Short problem — Copy every line that mentions the word "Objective".

--- start Supplied material ---

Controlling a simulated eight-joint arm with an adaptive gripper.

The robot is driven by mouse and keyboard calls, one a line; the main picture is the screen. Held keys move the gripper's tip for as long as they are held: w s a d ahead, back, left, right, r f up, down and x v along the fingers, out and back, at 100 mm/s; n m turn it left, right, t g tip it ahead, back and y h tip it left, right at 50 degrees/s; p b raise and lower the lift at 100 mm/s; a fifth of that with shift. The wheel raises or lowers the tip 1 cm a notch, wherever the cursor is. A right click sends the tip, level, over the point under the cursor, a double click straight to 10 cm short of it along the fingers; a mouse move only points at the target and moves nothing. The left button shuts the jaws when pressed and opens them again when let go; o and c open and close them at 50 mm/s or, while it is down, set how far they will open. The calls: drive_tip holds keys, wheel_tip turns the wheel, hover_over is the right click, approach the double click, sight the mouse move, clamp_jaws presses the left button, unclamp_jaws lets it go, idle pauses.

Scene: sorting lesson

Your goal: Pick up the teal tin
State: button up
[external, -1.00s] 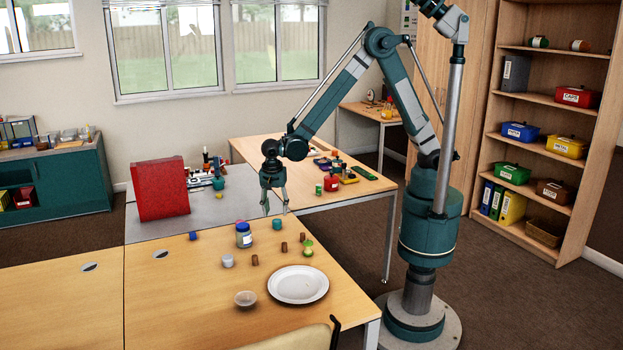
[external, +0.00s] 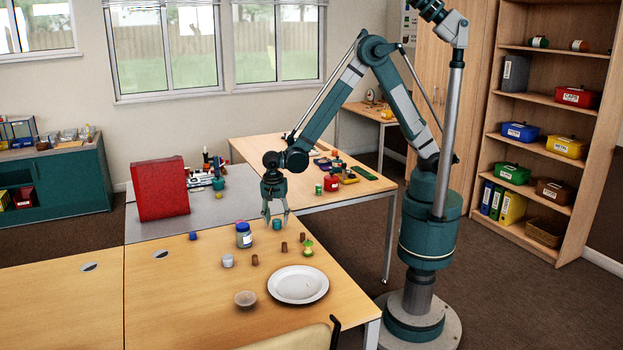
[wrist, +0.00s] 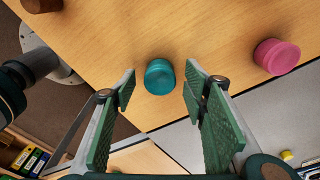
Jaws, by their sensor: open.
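The teal tin (external: 277,224) is a small round tin standing on the wooden table, near its far edge. In the wrist view the teal tin (wrist: 159,77) lies ahead of and between my two green-padded fingers, touching neither that I can see. My gripper (external: 276,222) is open and empty, pointing down over the tin in the external view. In the wrist view my gripper (wrist: 159,84) shows a wide gap between the fingertips.
A blue-lidded jar (external: 243,236) stands left of the tin. Brown corks (external: 284,247) and a green-and-yellow item (external: 308,248) stand nearer the camera. A pink tin (wrist: 277,57) lies to the right in the wrist view. A white plate (external: 298,285) lies in front.

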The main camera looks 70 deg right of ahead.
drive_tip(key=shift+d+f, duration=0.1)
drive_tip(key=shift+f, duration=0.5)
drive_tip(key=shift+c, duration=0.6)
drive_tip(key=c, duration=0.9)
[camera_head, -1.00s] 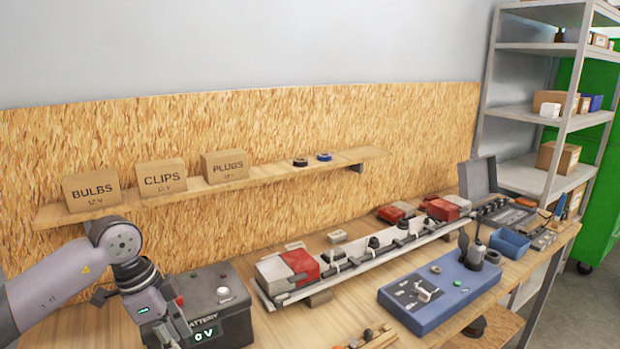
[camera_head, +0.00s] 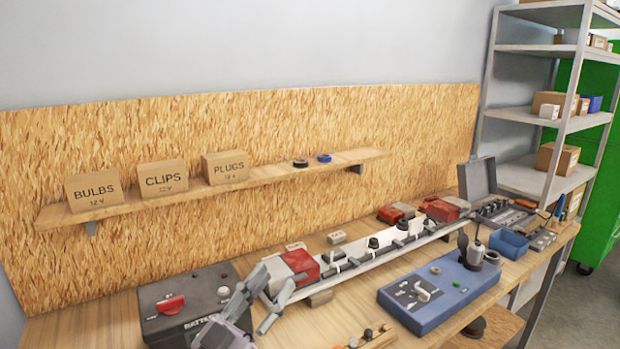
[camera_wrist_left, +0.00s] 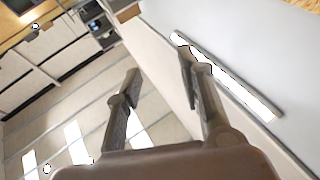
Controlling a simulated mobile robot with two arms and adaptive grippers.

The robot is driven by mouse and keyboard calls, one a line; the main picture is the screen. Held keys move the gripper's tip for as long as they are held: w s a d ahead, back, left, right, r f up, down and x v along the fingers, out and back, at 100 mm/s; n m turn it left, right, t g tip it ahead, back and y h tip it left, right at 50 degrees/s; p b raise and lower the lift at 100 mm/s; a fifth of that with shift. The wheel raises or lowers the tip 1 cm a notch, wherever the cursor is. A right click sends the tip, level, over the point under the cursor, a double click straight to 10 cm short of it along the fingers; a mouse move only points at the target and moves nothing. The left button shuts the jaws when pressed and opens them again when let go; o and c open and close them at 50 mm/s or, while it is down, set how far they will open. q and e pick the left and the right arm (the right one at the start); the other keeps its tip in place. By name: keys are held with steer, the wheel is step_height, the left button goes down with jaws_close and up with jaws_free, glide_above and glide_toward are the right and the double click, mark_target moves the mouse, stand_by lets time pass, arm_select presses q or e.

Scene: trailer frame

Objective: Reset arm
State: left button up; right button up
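My left gripper (camera_head: 256,303) shows at the bottom of the head view, in front of the battery box and the near end of the trailer frame. Its two fingers are spread apart with nothing between them. Most of the left arm is out of the head view. My right gripper is in neither view.
A dark battery box (camera_head: 172,306) with a red knob stands left of the gripper. The long white trailer frame (camera_head: 372,262) with red-and-white lamps lies across the bench. A blue control box (camera_head: 440,290) stands right of it. A shelf (camera_head: 262,178) with labelled cartons is above.

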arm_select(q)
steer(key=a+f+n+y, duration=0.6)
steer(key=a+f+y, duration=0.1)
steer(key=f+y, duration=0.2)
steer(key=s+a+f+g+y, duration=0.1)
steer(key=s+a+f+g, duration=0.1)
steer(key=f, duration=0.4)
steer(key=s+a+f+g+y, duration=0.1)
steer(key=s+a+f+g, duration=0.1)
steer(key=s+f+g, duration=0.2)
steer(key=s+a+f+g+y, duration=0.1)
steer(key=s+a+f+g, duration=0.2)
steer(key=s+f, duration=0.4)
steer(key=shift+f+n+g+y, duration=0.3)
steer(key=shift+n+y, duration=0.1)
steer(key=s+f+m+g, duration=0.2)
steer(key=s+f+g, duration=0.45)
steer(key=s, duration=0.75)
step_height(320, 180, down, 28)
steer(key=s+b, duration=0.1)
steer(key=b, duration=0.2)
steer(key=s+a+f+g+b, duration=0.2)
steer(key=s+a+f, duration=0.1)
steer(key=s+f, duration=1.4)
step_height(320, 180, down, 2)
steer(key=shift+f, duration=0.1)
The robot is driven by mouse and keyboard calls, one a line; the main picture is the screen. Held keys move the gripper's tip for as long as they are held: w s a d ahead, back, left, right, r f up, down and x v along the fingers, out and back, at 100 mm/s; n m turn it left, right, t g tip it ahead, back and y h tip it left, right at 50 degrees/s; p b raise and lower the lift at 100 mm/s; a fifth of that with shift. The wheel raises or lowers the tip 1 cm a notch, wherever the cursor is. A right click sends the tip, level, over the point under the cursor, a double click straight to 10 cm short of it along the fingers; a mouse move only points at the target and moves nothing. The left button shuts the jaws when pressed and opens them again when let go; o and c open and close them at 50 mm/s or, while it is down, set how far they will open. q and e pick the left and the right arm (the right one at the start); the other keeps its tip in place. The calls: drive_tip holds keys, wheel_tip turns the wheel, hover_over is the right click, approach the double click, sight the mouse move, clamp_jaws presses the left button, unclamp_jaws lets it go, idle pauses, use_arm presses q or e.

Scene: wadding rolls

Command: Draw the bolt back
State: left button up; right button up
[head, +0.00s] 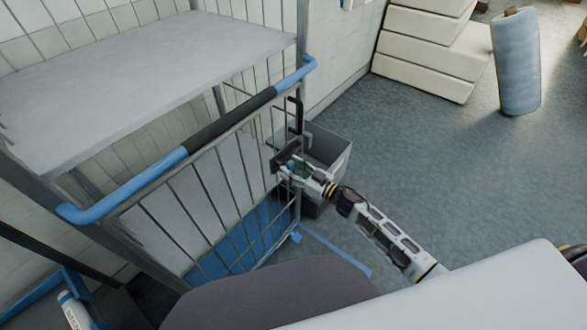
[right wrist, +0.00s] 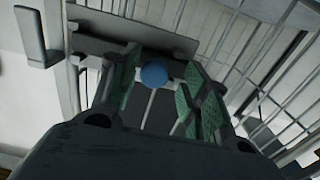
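The bolt shows as a grey plate (right wrist: 135,42) with a round blue knob (right wrist: 153,74) on a thin stem. In the head view the bolt's dark plate (head: 287,158) sits at the right end of the cage trolley's front gate, largely behind my fingers. My right gripper (right wrist: 160,82) is open, with its green-padded fingers on either side of the knob. A gap shows between the knob and the right finger; whether the left finger touches it I cannot tell. The right gripper (head: 291,168) reaches the gate from the lower right. My left gripper is not in view.
The wire cage trolley has a blue handle rail (head: 150,183) with a dark grip and a grey shelf (head: 150,80). A grey bin (head: 325,150) stands just behind the bolt. Cream slabs (head: 425,60) and a blue-grey roll (head: 516,65) stand farther back. The floor at right is clear.

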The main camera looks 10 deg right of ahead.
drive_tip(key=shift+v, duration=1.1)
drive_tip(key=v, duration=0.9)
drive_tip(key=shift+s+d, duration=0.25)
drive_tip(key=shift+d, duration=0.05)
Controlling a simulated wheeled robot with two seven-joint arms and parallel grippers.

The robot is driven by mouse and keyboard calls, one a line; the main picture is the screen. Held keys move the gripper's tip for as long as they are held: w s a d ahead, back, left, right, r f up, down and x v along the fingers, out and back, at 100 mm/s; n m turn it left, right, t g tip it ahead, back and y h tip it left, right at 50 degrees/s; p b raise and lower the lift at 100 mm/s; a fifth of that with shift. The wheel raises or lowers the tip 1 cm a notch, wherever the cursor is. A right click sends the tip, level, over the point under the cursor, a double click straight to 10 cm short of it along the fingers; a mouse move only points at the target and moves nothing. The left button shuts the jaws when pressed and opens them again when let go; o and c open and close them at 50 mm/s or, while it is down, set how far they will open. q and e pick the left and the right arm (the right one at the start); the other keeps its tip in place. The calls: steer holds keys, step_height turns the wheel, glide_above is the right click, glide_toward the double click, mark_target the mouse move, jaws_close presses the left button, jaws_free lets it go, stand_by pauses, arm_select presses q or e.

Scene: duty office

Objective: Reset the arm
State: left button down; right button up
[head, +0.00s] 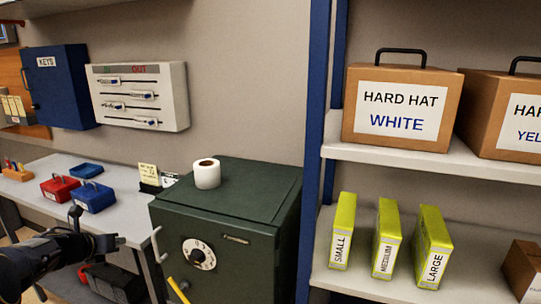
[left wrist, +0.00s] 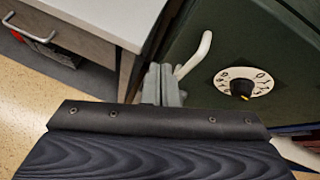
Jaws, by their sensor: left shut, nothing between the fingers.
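My left arm reaches in from the left in the head view. Its gripper (head: 114,241) is shut and empty, in front of the grey desk and left of the safe. In the left wrist view the closed fingers (left wrist: 161,84) point toward the gap between the desk and the dark green safe (left wrist: 285,45). The safe's pale handle (left wrist: 195,54) appears just beyond and right of the fingers; I cannot tell whether they touch. The safe (head: 225,215) has a white dial (head: 199,254). My right gripper is not in view.
The desk (head: 125,213) holds a red box (head: 60,189) and a blue box (head: 93,197). A white roll (head: 207,174) stands on the safe. A shelf (head: 450,157) with hard hat boxes and yellow-green packs is at right. A yellow bar (head: 178,290) crosses low before the safe.

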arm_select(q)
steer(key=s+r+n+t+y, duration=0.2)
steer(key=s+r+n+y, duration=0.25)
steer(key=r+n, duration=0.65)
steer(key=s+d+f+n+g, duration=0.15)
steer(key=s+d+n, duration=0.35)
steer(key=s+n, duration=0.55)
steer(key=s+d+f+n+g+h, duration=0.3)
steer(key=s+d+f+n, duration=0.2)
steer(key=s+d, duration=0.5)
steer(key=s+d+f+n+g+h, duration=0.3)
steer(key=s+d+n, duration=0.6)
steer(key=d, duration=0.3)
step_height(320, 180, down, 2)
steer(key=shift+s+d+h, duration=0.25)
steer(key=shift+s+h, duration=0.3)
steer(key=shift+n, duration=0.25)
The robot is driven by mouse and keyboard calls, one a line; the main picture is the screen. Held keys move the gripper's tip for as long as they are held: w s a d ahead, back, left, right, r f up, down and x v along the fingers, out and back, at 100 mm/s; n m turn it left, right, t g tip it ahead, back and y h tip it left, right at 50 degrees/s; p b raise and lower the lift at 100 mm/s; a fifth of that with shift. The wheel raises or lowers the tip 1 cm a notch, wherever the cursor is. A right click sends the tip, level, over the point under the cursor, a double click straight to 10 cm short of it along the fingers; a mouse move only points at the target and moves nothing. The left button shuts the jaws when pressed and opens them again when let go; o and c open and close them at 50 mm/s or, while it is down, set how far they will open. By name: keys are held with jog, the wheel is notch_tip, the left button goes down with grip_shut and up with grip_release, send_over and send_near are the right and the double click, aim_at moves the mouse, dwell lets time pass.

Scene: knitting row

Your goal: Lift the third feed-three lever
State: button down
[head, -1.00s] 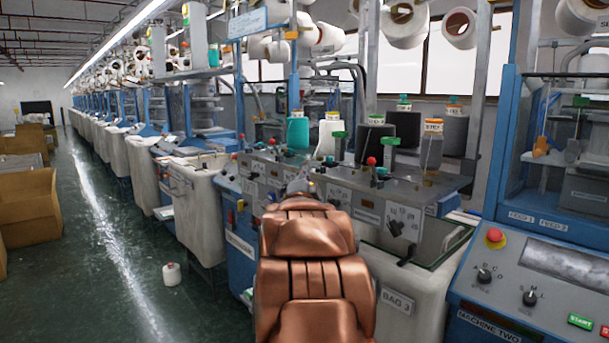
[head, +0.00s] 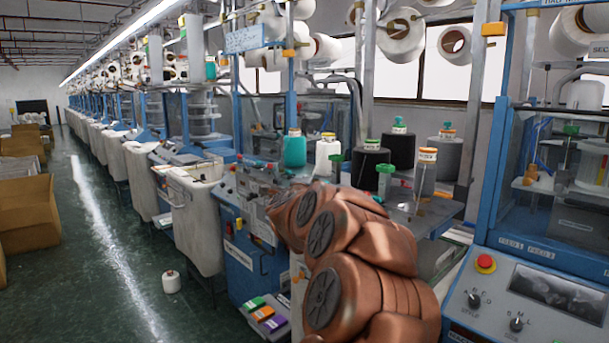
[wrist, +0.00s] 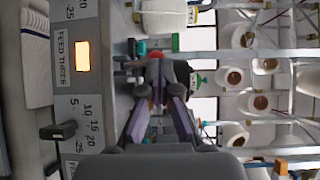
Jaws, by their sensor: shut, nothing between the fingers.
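In the wrist view my gripper (wrist: 156,72) is shut and empty, its purple-lined fingers converging over the grey top of the knitting machine. A FEED THREE label (wrist: 62,56) shows on the panel at the left, sideways, beside a lit amber window (wrist: 82,56). A red knob (wrist: 140,48) and a green one (wrist: 175,42) show near the fingertips. I cannot tell whether the fingers touch the red one, or which lever is the third. In the head view my copper arm covers much of the machine panel and hides my gripper.
Yarn cones, including a teal one (head: 295,149) and a white one (head: 327,155), stand behind the panel. A black dial knob (wrist: 66,131) sits beside its scale. Machine two (head: 535,285) stands at the right. A small white cone (head: 170,282) lies on the open aisle floor.

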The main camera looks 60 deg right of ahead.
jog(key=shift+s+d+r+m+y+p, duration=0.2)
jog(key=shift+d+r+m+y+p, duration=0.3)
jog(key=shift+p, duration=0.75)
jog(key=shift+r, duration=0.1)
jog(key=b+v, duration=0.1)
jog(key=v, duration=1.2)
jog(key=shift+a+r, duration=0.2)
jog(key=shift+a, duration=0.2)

--- end Supplied material ---

Finished task —
Objective: Reset arm
Objective: Reset the arm

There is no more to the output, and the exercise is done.